They were not able to reproduce using this sample.
Can you?
Marcia, I know it was a while ago but in comment 8 you mentioned you were going to try this on a machine in our lab. Did you have any results to share from that testing? Is there anything we can do to farm this out to Softvision?
Flags: needinfo?(mozillamarcia.knous)
(In reply to Anthony Hughes, Mozilla QA (:ashughes) from comment #51)
> Marcia, I know it was a while ago but in comment 8 you mentioned you were
> going to try this on a machine in our lab. Did you have any results to share
> from that testing? Is there anything we can do to farm this out to
> Softvision?

I did try a while back and was unable to reproduce. But now it seems there is a test case so we can try again.
Flags: needinfo?(mozillamarcia.knous)
(In reply to Marcia Knous [:marcia] from comment #52)
> I did try a while back and was unable to reproduce. But now it seems there
> is a test case so we can try again.

Are you able to work on this or should I reassign it?
I would like to focus testing on the repro application from comment 42. Microsoft says that they cannot reproduce using this testcase, and so we need to understand whether only some of our computers see the crash, or whether there are other conditions that will help Microsoft reproduce and fix the issue.
Assignee: jmathies → nobody
I can reliably crash using Alexander's code from comment 42. Jim please let me know if I can help collect data using Microsoft's debugging switches.

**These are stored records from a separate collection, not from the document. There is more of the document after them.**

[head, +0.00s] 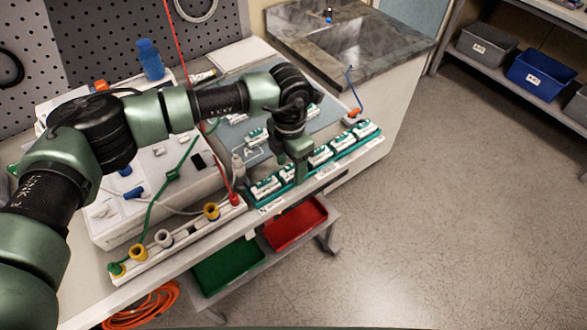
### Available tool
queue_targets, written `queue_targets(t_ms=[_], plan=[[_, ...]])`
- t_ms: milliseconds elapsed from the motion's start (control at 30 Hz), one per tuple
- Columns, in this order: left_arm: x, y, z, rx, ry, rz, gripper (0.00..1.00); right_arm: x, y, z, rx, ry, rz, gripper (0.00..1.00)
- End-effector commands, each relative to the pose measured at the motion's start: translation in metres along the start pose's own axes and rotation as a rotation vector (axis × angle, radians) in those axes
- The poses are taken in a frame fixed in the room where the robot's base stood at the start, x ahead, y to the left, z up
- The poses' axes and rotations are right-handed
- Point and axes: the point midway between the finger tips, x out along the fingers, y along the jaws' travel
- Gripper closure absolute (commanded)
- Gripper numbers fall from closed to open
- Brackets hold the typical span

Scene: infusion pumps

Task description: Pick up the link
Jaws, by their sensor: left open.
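My left gripper (300,172) points down at the green rack (288,196) along the front of the bench. The rack holds a row of several small white-and-green modules (319,155). The gripper hides part of the row, and its fingertips are small, so I cannot tell whether they touch a module. I see nothing clearly held. A similar white-and-green piece (256,136) lies on the grey mat behind the rack. I cannot tell which of these pieces is the link. My right gripper is not in view.
A red cable and a green cable (172,174) cross near my arm. A red bin (296,226) and a green bin (228,267) sit below. A stone-look sink (345,42) stands behind. The floor at right is clear.

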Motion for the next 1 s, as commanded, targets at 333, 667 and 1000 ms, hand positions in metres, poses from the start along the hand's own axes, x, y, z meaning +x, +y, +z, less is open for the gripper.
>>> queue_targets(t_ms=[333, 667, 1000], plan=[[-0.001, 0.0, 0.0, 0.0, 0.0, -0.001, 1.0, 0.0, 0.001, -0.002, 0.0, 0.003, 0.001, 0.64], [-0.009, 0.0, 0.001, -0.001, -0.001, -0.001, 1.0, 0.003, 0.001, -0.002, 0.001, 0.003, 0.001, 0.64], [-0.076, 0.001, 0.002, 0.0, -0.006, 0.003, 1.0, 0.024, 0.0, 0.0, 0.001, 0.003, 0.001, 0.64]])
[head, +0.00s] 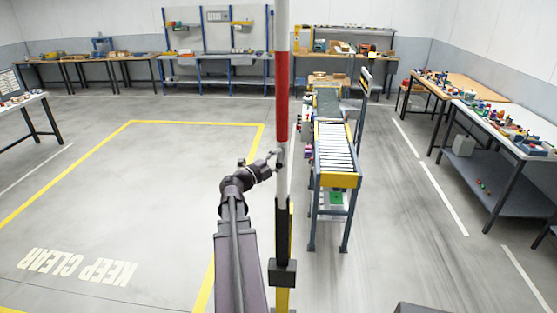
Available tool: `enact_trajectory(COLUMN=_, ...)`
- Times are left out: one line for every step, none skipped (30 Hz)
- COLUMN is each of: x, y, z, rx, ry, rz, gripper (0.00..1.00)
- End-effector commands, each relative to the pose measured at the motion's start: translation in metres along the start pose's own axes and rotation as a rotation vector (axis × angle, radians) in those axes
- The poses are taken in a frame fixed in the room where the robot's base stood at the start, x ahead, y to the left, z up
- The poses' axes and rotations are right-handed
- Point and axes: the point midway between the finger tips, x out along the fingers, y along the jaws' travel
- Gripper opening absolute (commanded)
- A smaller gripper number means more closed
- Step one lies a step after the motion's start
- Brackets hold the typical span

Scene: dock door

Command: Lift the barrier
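The barrier's red-and-white boom (281,95) stands upright in the head view and runs out of the top of the picture. Its lower end meets a black part and a dark block (283,272) on a yellow post (282,298). My arm reaches up from the bottom, and my gripper (277,156) is at the boom's white section below the red band. The fingers overlap the boom in the picture. They are too small to tell whether they are closed around it or only touch it.
A roller conveyor (335,150) stands right of the boom. Workbenches line the back wall (215,83) and the right side (505,130). Yellow lines (130,122) mark a bare floor area lettered KEEP CLEAR (77,265) on the left.

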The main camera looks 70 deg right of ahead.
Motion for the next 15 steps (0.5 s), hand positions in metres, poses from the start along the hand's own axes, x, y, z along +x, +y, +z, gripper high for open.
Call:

The machine is MOZILLA-RD6310. It's an up-to-date Win7 SP1 netbook with proxy set to auto-detect. 
    OriginalFilename: wininet.dll
    FileVersion:      10.00.9200.16660 (win8_gdr_escrow.130725-1505)

Only the HttpSendRequest thread appears to be necessary in the repro app; GetAddrInfoW doesn't seem to contribute.

The repro seems to be much more reliable on a wired connection (nearly every sleep cycle) versus wireless (takes about 10 attempts), I'm guessing because wired lets the app pound on HttpSendRequest more intensely.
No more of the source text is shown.